V&A Waterfront launches Clocktower Building revamp

Image: http://www.flickr.com/photos/mooi_kiekies/

According to the V&A Waterfront website, the Clocktower Precinct is set to undergo “exciting change” which will see the precinct “evolve into a vibrant hub of activity, fusing heritage, shopping, restaurants, arts, culture and business in a spectacular harbour environment.”

A rethink, or reimagination of the Clocktower building, but more importantly, the broader Clocktower Precinct has been long overdue, in terms of the connection to both the V&A Waterfront via a pedestrian bridge, and its imminent role as a vital link to the Central City. More recent plans suggest an IRT station near or at the existing Silos Building, while plans dating back to the unsuccessful 2004 Olympic bid included a light rail station at the Silos Building.

Key to the evolution and redevelopment success of the precinct will be to create a vibrant, exciting, cultural, entertainment and buisiness hub, which gives meaning to the precinct as a new Gateway into the V&A Waterfront.

In its current state, the Clocktower Precinct can be be described as “quiet” and disconnected from the remainder of the V&A Waterfront This is to some extent, due to the lack of activity in and around the site and building, and the post 5pm departure of the major corporates based in the area. (Recently confirmed by my attendance at the Tourism Destination Conference at the Atlantico Imbizo conference venue)

The office component is described as “prestigious” and a “rare opportunity” boasting “majestic views from large balconies and terraces”. The above description is perhaps generic when compared to the authenticity and uniqueness of the site, which is best described in the brochure;

The harbour continues to function as a full service port, imbuing the area with an authentic, vibrant atmosphere.

The description continues, highlighting some of the qualities or features of the offices, including the following below, which I will specifically consider.

· Close proximity to public transport hubs and freeways.
· Centrally located between the city centre adn the main hub of the Waterfront.
· Walking distance from Cape Town’s premier hotels

It is perhaps wishful to describe the site as “close to public transport”, when the nearest public transport is as far a the Table Bay Hotel, with no firm plans yet to introduce an IRT station near or at the Silos building. While access to freeways from the site via the Dock Road gateway, is a strength, serious consideration will need to be given to the potential extra traffic in and around the site, and the impact on connecting pedestrians to this precinct within the V&A waterfront. Existing peak traffic conditions already result in congestion at the traffic circle on Dock Road towards the City.

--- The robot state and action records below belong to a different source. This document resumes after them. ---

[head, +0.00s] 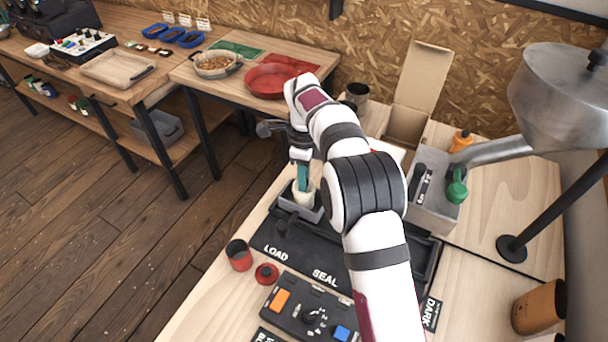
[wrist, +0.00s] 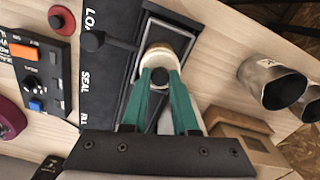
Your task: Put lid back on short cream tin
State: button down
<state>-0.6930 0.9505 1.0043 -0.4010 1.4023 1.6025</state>
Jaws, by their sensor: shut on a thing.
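The short cream tin (head: 303,195) stands in the grey holder (head: 285,199) at the far end of the black LOAD/SEAL station. My gripper (head: 302,180) points down right over it, its teal fingers closed. In the wrist view, the fingertips (wrist: 160,76) are shut about a dark knob on a round cream lid (wrist: 155,57). A brownish edge shows beyond the lid. Lid and tin overlap in both views, so I cannot tell whether the lid touches the tin's rim or hangs just above it.
A control panel (head: 310,310) is in front. Metal cups (wrist: 268,84) and an open cardboard box (head: 406,125) stand behind. A grey scale-like block (head: 434,213) is to the right.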

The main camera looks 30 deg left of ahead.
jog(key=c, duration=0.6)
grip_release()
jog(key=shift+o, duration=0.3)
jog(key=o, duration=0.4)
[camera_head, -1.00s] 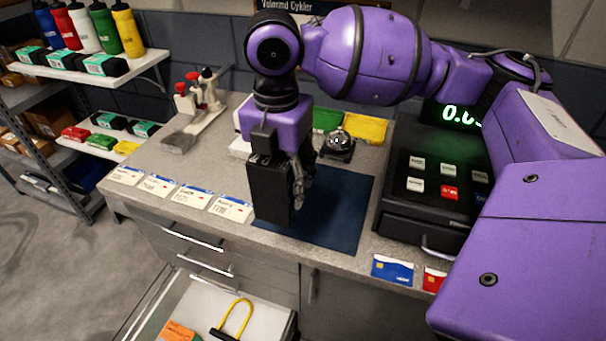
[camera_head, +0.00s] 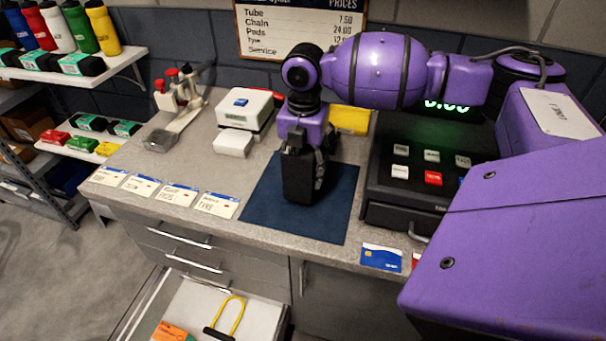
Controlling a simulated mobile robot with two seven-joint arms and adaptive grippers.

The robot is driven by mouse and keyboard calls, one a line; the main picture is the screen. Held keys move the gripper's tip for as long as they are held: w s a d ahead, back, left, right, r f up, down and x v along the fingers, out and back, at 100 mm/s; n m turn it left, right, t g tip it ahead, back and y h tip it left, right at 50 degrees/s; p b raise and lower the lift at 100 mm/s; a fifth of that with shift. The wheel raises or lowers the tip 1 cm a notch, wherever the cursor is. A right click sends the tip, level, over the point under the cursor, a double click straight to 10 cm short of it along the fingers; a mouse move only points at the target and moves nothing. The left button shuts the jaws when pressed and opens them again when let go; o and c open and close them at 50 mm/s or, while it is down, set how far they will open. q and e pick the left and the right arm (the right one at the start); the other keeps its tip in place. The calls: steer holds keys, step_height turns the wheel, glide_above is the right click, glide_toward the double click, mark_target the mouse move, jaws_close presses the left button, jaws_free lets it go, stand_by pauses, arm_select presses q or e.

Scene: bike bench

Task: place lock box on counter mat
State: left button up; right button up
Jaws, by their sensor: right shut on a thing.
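The dark blue counter mat (camera_head: 265,205) lies flat on the grey counter. My right gripper (camera_head: 303,150) points down over the mat and is shut on the black lock box (camera_head: 299,180). The box is upright, over the middle of the mat. Its bottom is at or very near the mat surface; I cannot tell whether it touches. The gripper's fingers are partly hidden by the box and the wrist. My left gripper is not in view.
The cash register (camera_head: 410,190) stands close right of the mat. Price cards (camera_head: 177,194) line the front left edge, and a white card terminal (camera_head: 245,110) stands behind. An open drawer (camera_head: 262,312) below holds a yellow-black U-lock (camera_head: 230,318).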

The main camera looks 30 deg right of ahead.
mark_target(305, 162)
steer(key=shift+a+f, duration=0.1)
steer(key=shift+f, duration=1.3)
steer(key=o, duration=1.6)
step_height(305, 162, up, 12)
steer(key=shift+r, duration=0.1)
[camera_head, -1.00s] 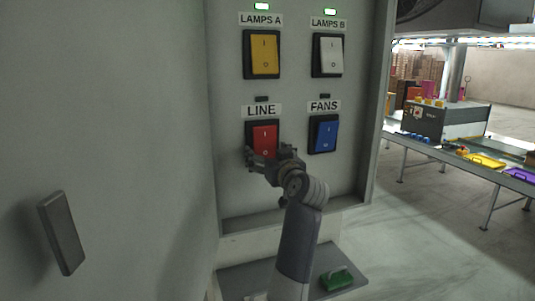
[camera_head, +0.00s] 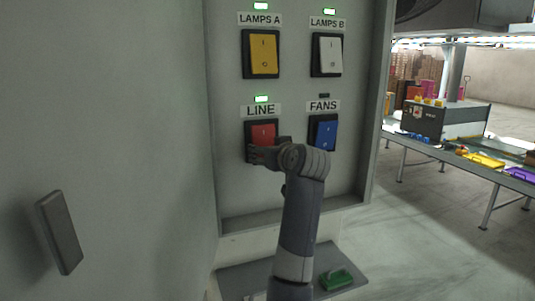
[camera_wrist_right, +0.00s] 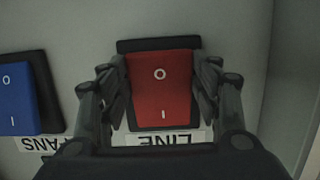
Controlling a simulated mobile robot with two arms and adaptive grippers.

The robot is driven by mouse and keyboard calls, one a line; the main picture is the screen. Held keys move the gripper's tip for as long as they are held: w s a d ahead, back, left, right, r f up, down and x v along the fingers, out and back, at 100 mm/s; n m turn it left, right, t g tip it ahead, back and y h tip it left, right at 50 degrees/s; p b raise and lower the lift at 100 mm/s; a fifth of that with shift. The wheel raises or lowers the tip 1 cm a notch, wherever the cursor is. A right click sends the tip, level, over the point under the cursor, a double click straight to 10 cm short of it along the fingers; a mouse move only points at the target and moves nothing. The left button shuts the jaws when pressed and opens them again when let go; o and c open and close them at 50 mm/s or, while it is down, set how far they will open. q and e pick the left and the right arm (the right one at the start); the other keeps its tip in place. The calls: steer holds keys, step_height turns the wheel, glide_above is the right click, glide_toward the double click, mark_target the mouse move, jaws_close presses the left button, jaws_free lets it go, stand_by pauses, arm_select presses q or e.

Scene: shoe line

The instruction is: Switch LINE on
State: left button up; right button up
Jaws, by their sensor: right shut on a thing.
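The red LINE rocker switch (camera_head: 263,134) sits on the grey panel, under a label reading LINE (camera_head: 260,110). The small indicator above that label (camera_head: 261,99) is lit green. My right gripper (camera_head: 259,153) is at the lower part of the switch and hides some of it. In the right wrist view, upside down, the red rocker (camera_wrist_right: 160,95) lies between the two fingers of my right gripper (camera_wrist_right: 161,80), which is shut on it. My left gripper is not in view.
Beside and above are the blue FANS switch (camera_head: 323,134), yellow LAMPS A switch (camera_head: 264,53) and white LAMPS B switch (camera_head: 328,55). A shelf with a green object (camera_head: 336,279) is below. A grey handle (camera_head: 60,232) juts out at left. A conveyor (camera_head: 450,150) stands right.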

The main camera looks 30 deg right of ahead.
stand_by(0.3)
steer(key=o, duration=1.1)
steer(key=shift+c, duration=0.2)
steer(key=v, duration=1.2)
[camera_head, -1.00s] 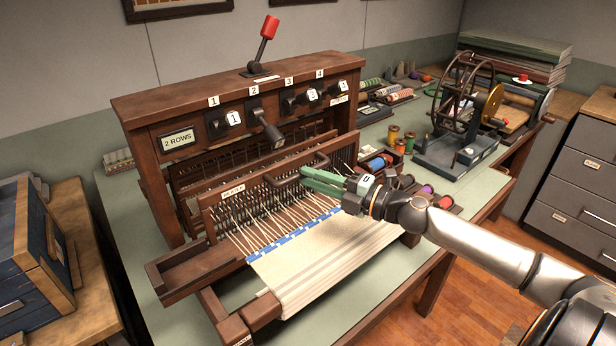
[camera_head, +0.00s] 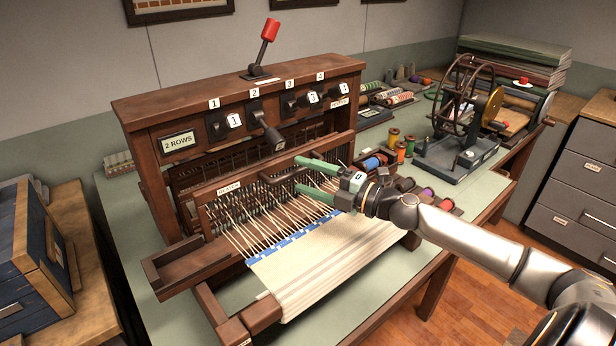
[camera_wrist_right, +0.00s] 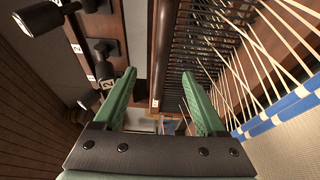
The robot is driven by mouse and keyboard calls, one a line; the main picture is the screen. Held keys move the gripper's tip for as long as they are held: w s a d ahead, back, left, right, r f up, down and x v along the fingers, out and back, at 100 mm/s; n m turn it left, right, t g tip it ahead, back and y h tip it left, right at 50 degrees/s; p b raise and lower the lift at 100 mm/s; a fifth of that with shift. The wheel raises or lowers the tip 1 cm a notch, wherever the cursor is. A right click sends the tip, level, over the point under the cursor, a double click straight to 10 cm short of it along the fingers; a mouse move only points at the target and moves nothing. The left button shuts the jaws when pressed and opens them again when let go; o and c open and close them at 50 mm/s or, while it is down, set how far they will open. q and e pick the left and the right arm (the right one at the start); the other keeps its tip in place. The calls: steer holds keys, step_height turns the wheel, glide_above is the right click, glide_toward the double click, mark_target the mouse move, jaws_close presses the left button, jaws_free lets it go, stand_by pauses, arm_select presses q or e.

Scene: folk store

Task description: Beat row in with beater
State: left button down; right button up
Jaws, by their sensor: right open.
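The loom's wooden beater (camera_head: 228,188), labelled BEATER, stands across the warp in the head view, behind the woven cloth (camera_head: 320,262). Blue weft blocks (camera_head: 285,243) line the cloth's far edge, and white warp threads run from it into the beater's reed. My right gripper (camera_head: 306,175) is open at the right part of the beater, its green fingers spread one above the other. Whether the beater's handle lies between them is hard to tell. In the right wrist view, the open fingers (camera_wrist_right: 161,103) show, with a wooden bar (camera_wrist_right: 163,50) beyond them. My left gripper is out of view.
The loom's frame carries a red-knobbed lever (camera_head: 268,32), numbered levers (camera_head: 265,125) and a 2 ROWS display (camera_head: 178,141) above the beater. Thread spools (camera_head: 392,138) and a spinning wheel (camera_head: 462,105) stand to the right. A blue chest (camera_head: 30,250) is at left.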

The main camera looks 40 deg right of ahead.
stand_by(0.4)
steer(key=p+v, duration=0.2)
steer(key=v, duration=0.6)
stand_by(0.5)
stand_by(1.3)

Its central location while a strength can only be fully exploited through a well planned strategy to reconnect the site to the City, requiring partnerhips from all levels of governments and in particular Port and Harbour authorities, which itself may be a nightmare. The ability to easily walk from the Clocktower Precinct to nearby Waterfront hotels is true to some extent but further work will be needed to ensure that pedestrian movements towards the city are planned and well though-out, further highlighting the need for a full “reconnection” plan to the City Centre, and surrounds.

Perhaps the revamp of this existing building, is just the start of a much needed, and long awaited Clocktower Precint regeneration. One can hope.